Di sektor infrastruktur, tenaga kerja saat ini membutuhkan pengakuan dalam hal sertifikasi. Langkah apa yang dilakukan oleh Bappenas terkait menciptakan tenaga kerja bersertifikasi di sektor ini?

Pemerintah juga telah memberikan perhatian lebih terhadap penyiapan SDM berkualitas di sektor infrastruktur, khususnya pelaksanaan sertifikasi kompetensi tenaga kerja.

Sebagai contoh, pada RKP tahun 2019, pemerintah telah menargetkan sertifikasi kompetensi sebanyak 1 juta orang dengan target sertifikasi untuk Kementerian Kominfo (12.000), Kementerian PUPR (13.000), dan Kementerian Perhubungan (386.000). Target ini bahkan lebih dari apa yang ditargetkan dalam RPJMN 2015-2019.

Untuk mempermudah pencapaian target tersebut, Bappenas bekerja sama dengan Pemerintah Australia (Program KOMPAK) bersama dengan pemangku kepentingan terkait lainnya sedang menyusun Peta Okupasi Nasional dalam Kerangka Kualifikasi Nasional (KKNI) di 11 bidang strategis. Peta Okupasi disusun untuk memetakan jenis-jenis jabatan/okupasi/profesi yang ada di berbagai sektor/subsektor bidang industri.

Tidak semua tenaga kerja di Indonesia bisa diserap pemberi kerja atau perusahaan. Mengatasi hal ini perlu pengembangan UKM. Apa yang dilakukan Bappenas ke arah sana?

Pemerintah menyadari bahwa pilihan bekerja tidak terbatas pada bekerja di perusahaan. SDM Indonesia, terutama kaum muda, juga memiliki potensi kewirausahaan yang cukup besar. Tingkat keinginan masyarakat untuk berwirausaha di Indonesia sebesar 28,14%, lebih tinggi dari rata-rata global 21,66% dan regional 27,04% (Global Entreprenurship Monitor, 2017).

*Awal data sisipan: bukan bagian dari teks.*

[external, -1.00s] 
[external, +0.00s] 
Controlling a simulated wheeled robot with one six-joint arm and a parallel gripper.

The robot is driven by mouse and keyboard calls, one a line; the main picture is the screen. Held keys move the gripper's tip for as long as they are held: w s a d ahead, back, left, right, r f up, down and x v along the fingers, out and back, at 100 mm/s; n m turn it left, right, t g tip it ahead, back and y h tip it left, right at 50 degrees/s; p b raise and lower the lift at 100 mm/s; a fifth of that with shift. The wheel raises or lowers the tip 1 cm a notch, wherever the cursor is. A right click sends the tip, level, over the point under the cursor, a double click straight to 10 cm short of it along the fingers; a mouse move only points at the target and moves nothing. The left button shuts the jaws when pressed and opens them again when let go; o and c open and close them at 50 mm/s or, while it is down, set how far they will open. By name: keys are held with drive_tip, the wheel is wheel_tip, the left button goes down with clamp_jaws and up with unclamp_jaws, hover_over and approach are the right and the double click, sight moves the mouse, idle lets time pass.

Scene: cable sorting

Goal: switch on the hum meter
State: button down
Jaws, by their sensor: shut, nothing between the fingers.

Namun, kondisi saat ini menunjukkan masih terdapat tantangan dalam pengembangannya, misalnya mayoritas wirausaha di Indonesia berskala mikro atau 98,7% dari total jumlah usaha (2017) dan skema pembiayaan yang ada belum bisa memenuhi kebutuhan pendanaan wirausaha secara optimal. Terobosannya kita lakukan melalui skema kemitraan.

Transfer knowledge menjadi jargon setiap ada investasi yang masuk ke RI yang dibarengi SDM asing ke sebuah project . Sejauh mana ini berjalan? Model pengawasannya seperti apa?

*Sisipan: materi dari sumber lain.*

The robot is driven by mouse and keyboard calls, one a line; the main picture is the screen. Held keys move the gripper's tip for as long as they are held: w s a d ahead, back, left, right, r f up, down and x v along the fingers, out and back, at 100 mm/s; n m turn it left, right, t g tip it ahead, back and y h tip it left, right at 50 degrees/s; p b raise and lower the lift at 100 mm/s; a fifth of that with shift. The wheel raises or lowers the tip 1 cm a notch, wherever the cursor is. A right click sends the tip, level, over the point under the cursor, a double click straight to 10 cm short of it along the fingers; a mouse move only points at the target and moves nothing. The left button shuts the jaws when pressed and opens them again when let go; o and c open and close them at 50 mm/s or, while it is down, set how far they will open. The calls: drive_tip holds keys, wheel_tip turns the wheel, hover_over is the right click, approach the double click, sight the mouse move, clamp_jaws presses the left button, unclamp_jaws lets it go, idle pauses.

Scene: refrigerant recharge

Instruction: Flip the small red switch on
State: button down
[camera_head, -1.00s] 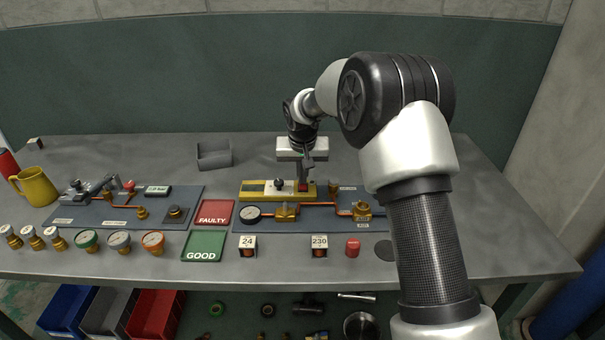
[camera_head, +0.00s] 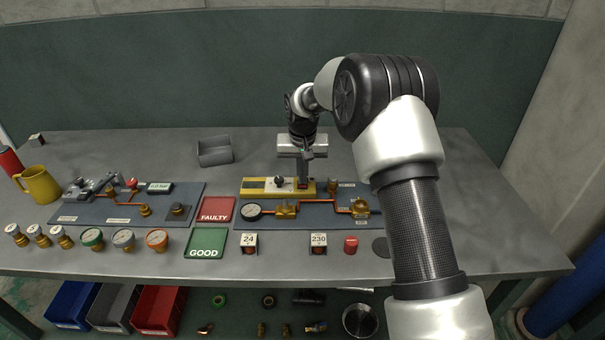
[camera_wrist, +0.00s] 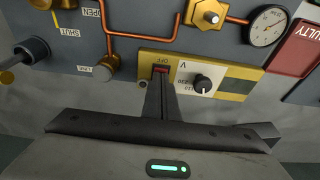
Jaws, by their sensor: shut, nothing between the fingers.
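The small red switch (camera_wrist: 160,70) is at one end of the yellow unit (camera_wrist: 147,58), beside a white plate with a black knob (camera_wrist: 203,84). In the head view the yellow unit (camera_head: 253,188) stands at the back of the right-hand board, and the red switch (camera_head: 303,187) shows just below my fingertips. My gripper (camera_head: 303,174) is shut and empty, pointing down over the switch end. In the wrist view my closed fingertips (camera_wrist: 161,81) are at the switch's edge and partly cover it. I cannot tell whether they touch it or which way it is set.
A pressure gauge (camera_head: 252,211) and copper pipes with brass fittings lie on the board in front of the unit. Voltage blocks marked 24 (camera_head: 249,243) and 230 (camera_head: 318,243) stand near the table's front. A grey open holder (camera_head: 215,151) is behind left. The table behind the unit is clear.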

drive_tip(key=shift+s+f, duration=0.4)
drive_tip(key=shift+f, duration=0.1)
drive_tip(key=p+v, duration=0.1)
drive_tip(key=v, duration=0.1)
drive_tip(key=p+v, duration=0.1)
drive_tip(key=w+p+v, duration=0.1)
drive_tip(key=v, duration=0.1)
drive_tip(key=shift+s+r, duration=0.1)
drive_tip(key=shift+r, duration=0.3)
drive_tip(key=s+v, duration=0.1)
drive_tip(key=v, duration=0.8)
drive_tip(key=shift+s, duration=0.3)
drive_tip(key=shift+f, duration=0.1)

Tingginya jumlah tenaga kerja asing (TKA) yang masuk di suatu wilayah biasanya sejalan dengan proses konstruksi suatu proyek yang merupakan investasi asing. Pekerjaan yang dilakukan biasanya adalah pekerjaan yang membutuhkan keahlian tertentu dan mampu menggunakan bahasa asing tertentu.

Biasanya sebagian besar berkaitan dengan pemasangan mesin dan bersifat sementara kurang dari 6 bulan. Setelah proses konstruksi selesai, pekerjaan operasional yang keahliannya dapat dipenuhi oleh pekerja lokal harus diisi oleh pekerja lokal.

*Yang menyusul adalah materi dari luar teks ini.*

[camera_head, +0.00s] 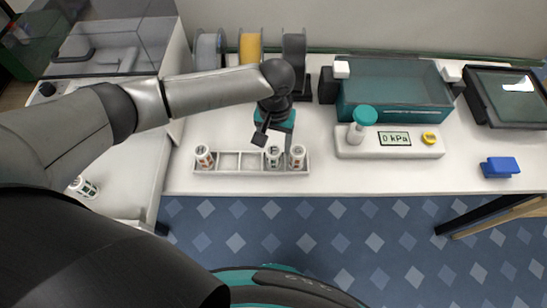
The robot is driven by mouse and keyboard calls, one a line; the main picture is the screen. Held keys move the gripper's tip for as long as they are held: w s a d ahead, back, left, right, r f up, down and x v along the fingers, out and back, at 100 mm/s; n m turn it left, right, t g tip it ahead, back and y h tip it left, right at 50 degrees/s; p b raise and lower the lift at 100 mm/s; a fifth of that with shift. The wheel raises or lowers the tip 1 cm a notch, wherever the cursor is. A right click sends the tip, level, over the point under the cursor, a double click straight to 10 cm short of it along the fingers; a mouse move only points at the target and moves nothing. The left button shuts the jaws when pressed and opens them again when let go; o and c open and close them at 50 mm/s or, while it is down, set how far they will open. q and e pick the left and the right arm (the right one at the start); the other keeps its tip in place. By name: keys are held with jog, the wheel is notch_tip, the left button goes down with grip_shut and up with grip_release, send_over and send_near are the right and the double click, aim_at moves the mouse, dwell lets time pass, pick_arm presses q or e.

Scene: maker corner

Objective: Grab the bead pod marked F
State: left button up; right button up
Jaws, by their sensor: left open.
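The bead pod marked F (273,158) stands upright in a white rack (240,170) on the worktable. It is a small white cylinder with a letter on top and coloured marks on its side. Another pod (297,157) stands just right of it in the same rack, and one more (204,157) is in the leftmost slot. My left gripper (272,140) is open, pointing down just above and behind the F pod, with nothing seen between its fingers. Whether a finger touches the pod is unclear. My right gripper is out of view.
Another pod (84,187) lies on the left surface. Spools (250,47) stand behind the rack. Right of it are a gauge unit (375,149) reading 0 kPa, a teal clear-topped box (395,95), a dark tray (510,97) and a blue block (500,167).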

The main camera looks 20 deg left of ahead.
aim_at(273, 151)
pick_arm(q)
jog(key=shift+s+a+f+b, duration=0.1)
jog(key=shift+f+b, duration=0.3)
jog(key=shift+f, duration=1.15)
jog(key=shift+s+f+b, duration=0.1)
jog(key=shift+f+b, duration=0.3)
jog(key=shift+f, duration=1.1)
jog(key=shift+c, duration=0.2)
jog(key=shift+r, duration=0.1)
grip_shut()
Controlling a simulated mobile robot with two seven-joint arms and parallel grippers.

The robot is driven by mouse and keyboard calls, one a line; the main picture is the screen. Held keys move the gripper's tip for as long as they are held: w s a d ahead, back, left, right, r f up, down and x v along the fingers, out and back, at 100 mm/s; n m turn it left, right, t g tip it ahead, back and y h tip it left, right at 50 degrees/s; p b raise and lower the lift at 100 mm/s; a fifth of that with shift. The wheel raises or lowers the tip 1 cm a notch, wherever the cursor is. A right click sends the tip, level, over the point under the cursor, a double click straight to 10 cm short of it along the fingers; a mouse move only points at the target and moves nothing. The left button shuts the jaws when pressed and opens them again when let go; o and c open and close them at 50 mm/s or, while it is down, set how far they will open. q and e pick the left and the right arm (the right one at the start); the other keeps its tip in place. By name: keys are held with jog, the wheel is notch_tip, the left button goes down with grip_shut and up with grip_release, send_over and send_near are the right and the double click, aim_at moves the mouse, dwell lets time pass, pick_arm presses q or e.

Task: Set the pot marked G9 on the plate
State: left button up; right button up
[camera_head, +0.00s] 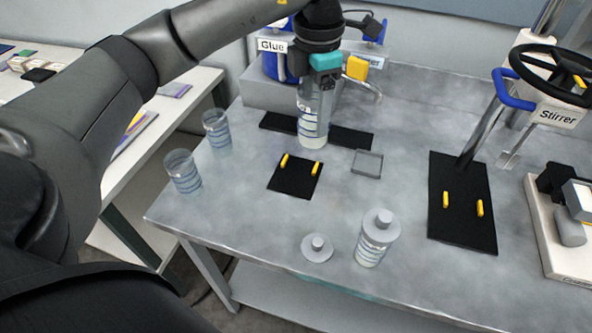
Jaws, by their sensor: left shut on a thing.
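My left gripper (322,78) points down at the back of the table and is shut on a clear pot (313,120) with blue bands and pale contents at its bottom. The pot is upright, in front of the Glue dispenser; I cannot tell whether its base touches the black strip (350,137) behind it. Two similar open pots stand at the left, one farther back (216,128) and one nearer (183,172). A lidded pot (372,245) stands at the front. No G9 mark is readable. A black plate with yellow pegs (293,184) lies in front of the held pot. My right gripper is out of view.
A loose grey lid (317,248) lies left of the lidded pot. A small grey square tray (367,162) lies mid-table. The Stirrer (557,116) stands right, with another black pegged plate (462,220) before it. The table's left front is clear.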

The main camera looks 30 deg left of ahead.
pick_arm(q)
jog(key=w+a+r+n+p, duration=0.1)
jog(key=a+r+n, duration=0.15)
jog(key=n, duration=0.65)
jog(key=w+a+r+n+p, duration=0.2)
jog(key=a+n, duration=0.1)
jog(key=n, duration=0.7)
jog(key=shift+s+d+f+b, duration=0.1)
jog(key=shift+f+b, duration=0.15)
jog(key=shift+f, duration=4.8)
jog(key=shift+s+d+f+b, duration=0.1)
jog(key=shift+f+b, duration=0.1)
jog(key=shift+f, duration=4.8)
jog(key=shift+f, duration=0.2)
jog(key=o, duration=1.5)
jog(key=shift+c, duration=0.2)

Pengawasan terhadap pelaksanaan alih pengetahuan dan syarat-syarat penggunaan TKA lainnya dilakukan melalui pengawasan gabungan antara pengawas ketenagakerjaan dan pengawas keimigrasian serta instansi lainnya termasuk pemerintah daerah.

Pengawasan dilakukan baik secara preventif dalam bentuk edukasi dan pembinaan kepada perusahaan maupun secara represif dalam bentuk pemberian sanksi.

Apa catatan Bappenas mengenai tantangan menciptakan SDM andal ke depan di Indonesia?

Secara garis besar, pembangunan SDM khususnya tenaga kerja masih menghadapi tantangan besar. Beberapa tantangan ketenagakerjaan tersebut, antara lain masih tingginya mismatch antara kebutuhan dan ketersediaan keterampilan tenaga kerja, kebutuhan pekerja berketerampilan menengah-tinggi yang cukup besar (90% pada 2045) dan perkembangan teknologi digital dan otomatisasi yang menimbulkan potensi disrupsi dan jenis pekerjaan baru.

Kemudian belum optimalnya proses perpindahan pekerja di pasar kerja, isu lainnya yang berkaitan dengan kesetaraan dalam bekerja (gender gap), penganggur usia muda, dan perlindungan pekerja migran.

Untuk menjawab tantangan menciptakan SDM andal ke depan, maka arah kebijakannya adalah mau tidak mau harus terus melakukan pembangunan SDM yang berkualitas dan berdaya saing.
(don)
Copyright ©2024 SINDOnews.com
All Rights Reserved
berita/ rendering in 0.5941 seconds (0.1#10.140)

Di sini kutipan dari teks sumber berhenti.